Erdoğan Süzer'in köşe yazısı
IMF heyeti, geçtiğimiz Kurban Bayramı'nda yine Türkiye'deydi ve biz yıllardır olduğu gibi yine IMF'nin vatandaşa içirmek istediği acı ilaçları yazıyorduk. Geçen bayram yazımızın başlığı şöyleymiş:
"IMF'siz bayram ne zaman?"
O yazıda, 1999 yılından 2008 yılına kadar bayramlarla IMF'nin birlikte anıldığı haberlerden kesitler vererek şöyle demişiz:
"Tesadüf müdür bilmem, son 10 yıldır bayramları IMF ile birlikte anıyoruz. 1999 yılından bu yana bir türlü kopamadığımız IMF, bakın bayramlarımıza nasıl da girmiş:
"Geçen yıl IMF'yle yapılan pazarlıklar sonucu 7.5 milyar dolarlık ek rezerv kolaylığı Şeker Bayramı öncesinde devreye girmişti. Bu bayram yine umutluyuz: IMF'yle yeni bir stand-by yaparak 10 milyar dolarlık destek alma şansını yakaladık!" (Radikal 17 Aralık 2001)
"Hazine, Juha Kahkonen başkanlığındaki IMF heyeti ile Kurban Bayramı boyunca çalışacak. Ekonomi yetkilileri, IMF ile iki ayrı paketteki toplam 12.7 katrilyon liralık tasarrufu ele alacaklar." (8 Şubat 2003- Gazeteler)
"IMF, yarın Ankara'da 7. Gözden Geçirme görüşmelerine başlayacak. Ramazan Bayramı'nı Türkiye'de geçirecek olan IMF ile bağlanmakta zorluk yaşanan bütçe ve faiz dışı fazlada görünen 10 milyar YTL'lik açık ele alınacak." (07.10.2007 Gazeteler)

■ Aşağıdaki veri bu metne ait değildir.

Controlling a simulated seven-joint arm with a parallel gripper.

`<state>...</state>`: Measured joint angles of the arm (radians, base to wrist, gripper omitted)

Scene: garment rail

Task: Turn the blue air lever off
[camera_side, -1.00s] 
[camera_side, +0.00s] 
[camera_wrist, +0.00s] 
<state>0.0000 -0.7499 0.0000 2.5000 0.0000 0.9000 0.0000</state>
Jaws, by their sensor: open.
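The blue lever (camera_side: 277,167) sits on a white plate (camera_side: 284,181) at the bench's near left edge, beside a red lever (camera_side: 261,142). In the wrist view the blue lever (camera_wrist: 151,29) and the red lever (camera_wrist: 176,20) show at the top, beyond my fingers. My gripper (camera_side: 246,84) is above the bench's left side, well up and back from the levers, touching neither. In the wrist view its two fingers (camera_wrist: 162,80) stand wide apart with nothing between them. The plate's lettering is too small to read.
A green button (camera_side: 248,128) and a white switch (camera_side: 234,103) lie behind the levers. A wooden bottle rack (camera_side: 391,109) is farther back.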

"Yıl 2008. Yine bayram ve biz yine IMF'yi konuşuyoruz. Kimilerine göre, IMF heyeti bayramdan sonra gelip, bizi küresel kriz canavarının pençesinden çekip alacak!"
6 BAYRAM IMF YOK
Nihayet IMF heyetinin misafir olmayacağı bir bayramın arifesindeyiz. Bakan Babacan'ın açıkladığı 3 yıllık orta vadeli program, IMF'nin kapsama alanından çıkacağımızı işaret ediyor. Olağanüstü bir gelişme olmazsa önümüzdeki 3 yıl boyunca bayramları biz bize kutlayacağız! Her şeye rağmen, ekonomide gelecek tahmini yapmanın en zor olduğu bir sürecin içinde bulunduğumuzu da hatırlatmakta yarar var.

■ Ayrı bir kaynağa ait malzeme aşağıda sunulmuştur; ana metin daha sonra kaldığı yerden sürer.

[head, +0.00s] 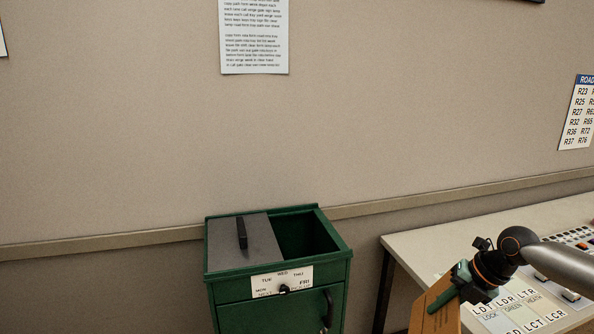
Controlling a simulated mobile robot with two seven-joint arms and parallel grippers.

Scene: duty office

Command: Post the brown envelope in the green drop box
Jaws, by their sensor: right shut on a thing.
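The green drop box (277,294) stands against the wall at the bottom middle. Its grey lid (225,243) with a black handle covers the left part of the top, and the right part is an open dark hole. My right gripper (440,300) is at the lower right, apart from the box and to its right. It is shut on the brown envelope (432,314), which hangs down and is cut off by the bottom edge of the view. My left gripper is not in view.
A pale desk (425,243) stands right of the box, with a lettered panel (520,312) and a row of buttons (575,236) on it. A gap of floor space separates box and desk. A wooden rail (400,204) runs along the wall.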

Türkiye'nin 2012 yılına kadar ekonomide alacağı yolu gösteren orta vadeli program, IMF'nin olmayacağı mesajını vermekle birlikte, başka önemli ipuçlarını da taşıyor. 20 yıllık gazeteciliğim döneminde kriz ya da seçim gibi çeşitli nedenlerle programlara birebir uyulduğuna hiç tanık olmadım. Yine de niyetin ifadesi açısından programın yaydığı birkaç sinyali aktaralım:
Program, bir çeşit "hasar tespit raporu" özelliği taşıyor. Küresel krizin Türkiye ekonomisinin en az 5 yılını alıp götürdüğünü bu programla öğrenmiş olduk. Hasar net, ancak hasarın telafisi için fazla acele edilmeyeceği, ilave külfetlere girilmeyeceği de net! Türkiye, geçmiş dönemlerde krizden çıkış için büyük önlem paketleri açıklardı. Bu programda böyle bir önlem paketi yok. IMF olsa bugün vatandaşa en az 50-60 milyar TL'lik fatura kaçınılmazdı. Ya IMF olmadığı için paket yok ya da paket olmadığı için IMF!

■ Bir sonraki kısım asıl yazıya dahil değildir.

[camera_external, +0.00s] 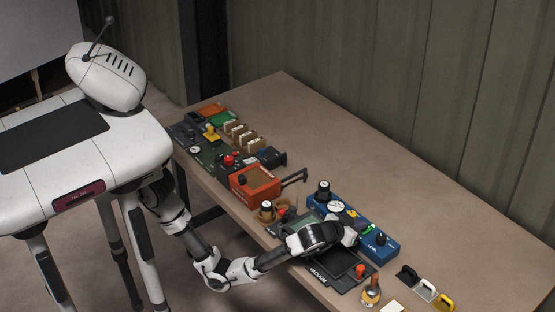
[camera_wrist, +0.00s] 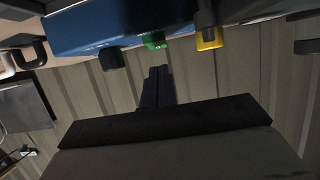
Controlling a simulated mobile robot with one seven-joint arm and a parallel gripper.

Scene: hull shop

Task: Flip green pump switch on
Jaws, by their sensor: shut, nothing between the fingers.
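The green switch (camera_external: 369,229) sits on the blue panel (camera_external: 388,250) on the workbench, just beyond my gripper (camera_external: 352,234). In the wrist view, the green switch (camera_wrist: 153,40) hangs from the edge of the blue panel (camera_wrist: 130,22), between a dark knob (camera_wrist: 110,59) and a yellow part (camera_wrist: 208,39). The narrow dark fingers of my gripper (camera_wrist: 158,72) are together and empty. Their tips point toward the green switch, with a small gap showing in the picture. The switch's on or off position cannot be told.
A black vacuum panel (camera_external: 345,283) lies under and in front of my wrist. An orange box (camera_external: 255,184) and several other panels line the bench to the left. Black, white and yellow handles (camera_external: 425,290) stand to the right. The back of the bench (camera_external: 330,140) is bare.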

Programın acı ilacı içermemesi nedeniyle seçimi işaret ettiğini söyleyenler belki haklı çıkabilir. Ancak, programın krizden hızlı çıkış iddiası taşımamasının ana nedenini dünya ekonomisine bağlamak belki daha doğru olur. Program, Türkiye ekonomisinin dünya ekonomisinin ekseninde, oradaki iyileşmeye paralel ve oradan destek alarak ilave katkı gerekmeksizin, doğal süreç içinde, kendiliğinden krizin etkisinden kurtulacağı esası üzerine oturtulmuş. Fazlaca söze gerek yok.
Mutlu bayramlar!
[email protected]
(Bugün)
Yorumcuların dikkatine… • İmlası çok bozuk, • Büyük harfle yazılan, • Habere değil yorumculara yönelik, • Diğer kişilere hakaret niteliği taşıyan, • Argo, küfür ve ırkçı ifadeler içeren, • Bir iki kelimelik, konuyu zenginleştirmeyen, yorumlar KESİNLİKLE YAYIMLANMAYACAKTIR. |
Bunlar da ilginizi çekebilir...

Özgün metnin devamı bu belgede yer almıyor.